§ **Your instructions**: Track down the lines that contain "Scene" and copy them.

§ **Recorded information**:

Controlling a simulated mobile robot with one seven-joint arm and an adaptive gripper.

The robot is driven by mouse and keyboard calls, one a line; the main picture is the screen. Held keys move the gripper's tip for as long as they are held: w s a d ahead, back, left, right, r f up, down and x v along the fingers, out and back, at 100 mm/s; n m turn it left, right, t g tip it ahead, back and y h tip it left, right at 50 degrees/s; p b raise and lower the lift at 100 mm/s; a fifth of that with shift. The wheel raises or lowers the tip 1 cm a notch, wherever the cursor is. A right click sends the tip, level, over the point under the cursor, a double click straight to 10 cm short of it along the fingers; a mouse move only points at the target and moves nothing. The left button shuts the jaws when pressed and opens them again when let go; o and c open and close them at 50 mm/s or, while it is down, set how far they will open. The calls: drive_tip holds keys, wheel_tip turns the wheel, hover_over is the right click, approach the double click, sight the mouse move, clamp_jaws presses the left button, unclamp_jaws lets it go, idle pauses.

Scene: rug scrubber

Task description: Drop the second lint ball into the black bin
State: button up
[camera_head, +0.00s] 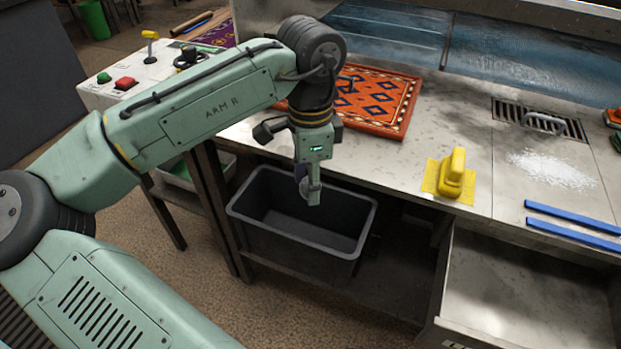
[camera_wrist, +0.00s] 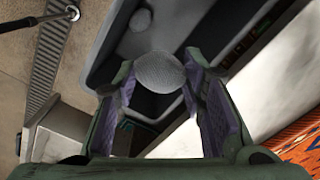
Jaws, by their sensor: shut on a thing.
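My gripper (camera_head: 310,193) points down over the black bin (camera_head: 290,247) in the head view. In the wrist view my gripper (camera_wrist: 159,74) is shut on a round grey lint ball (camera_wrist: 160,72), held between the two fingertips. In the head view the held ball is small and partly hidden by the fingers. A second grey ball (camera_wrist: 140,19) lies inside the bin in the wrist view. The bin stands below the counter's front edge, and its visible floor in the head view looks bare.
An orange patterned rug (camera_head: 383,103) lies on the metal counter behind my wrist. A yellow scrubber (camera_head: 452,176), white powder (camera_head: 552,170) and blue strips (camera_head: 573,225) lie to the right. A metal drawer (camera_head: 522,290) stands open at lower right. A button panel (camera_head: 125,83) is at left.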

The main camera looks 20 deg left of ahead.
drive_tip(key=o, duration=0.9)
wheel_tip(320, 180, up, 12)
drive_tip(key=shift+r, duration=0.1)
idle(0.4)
==
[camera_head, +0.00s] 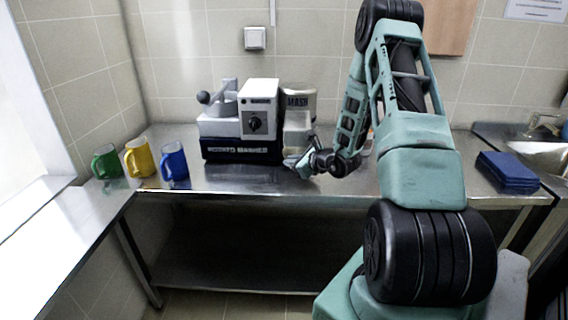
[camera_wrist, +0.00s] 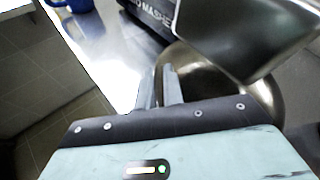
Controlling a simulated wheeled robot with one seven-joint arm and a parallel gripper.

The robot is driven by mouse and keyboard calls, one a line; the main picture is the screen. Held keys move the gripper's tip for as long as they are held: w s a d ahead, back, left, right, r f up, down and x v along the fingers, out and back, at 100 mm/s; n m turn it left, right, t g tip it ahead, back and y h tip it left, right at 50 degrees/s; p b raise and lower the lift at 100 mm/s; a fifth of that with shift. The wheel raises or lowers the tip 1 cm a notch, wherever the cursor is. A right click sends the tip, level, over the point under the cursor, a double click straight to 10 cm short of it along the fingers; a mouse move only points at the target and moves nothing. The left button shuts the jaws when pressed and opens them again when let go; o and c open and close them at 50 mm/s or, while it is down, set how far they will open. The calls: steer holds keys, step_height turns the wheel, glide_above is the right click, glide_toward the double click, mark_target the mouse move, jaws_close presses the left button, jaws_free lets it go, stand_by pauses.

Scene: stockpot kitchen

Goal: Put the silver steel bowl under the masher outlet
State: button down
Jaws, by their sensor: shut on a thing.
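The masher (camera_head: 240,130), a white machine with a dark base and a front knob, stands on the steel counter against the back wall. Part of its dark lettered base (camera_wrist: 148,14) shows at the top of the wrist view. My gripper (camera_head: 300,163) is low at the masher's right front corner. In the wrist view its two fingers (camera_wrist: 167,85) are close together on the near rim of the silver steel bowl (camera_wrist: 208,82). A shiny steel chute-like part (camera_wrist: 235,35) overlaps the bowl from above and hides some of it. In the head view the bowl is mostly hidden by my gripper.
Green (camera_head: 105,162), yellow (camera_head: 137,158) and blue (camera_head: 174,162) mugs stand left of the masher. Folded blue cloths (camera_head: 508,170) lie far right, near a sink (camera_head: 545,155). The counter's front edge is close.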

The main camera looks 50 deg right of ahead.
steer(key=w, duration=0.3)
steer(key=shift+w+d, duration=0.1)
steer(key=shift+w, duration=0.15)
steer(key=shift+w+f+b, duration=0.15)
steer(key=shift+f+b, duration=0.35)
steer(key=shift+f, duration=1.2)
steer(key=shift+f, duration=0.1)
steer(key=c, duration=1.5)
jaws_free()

§ **Written answer**:
Scene: rug scrubber
Scene: stockpot kitchen

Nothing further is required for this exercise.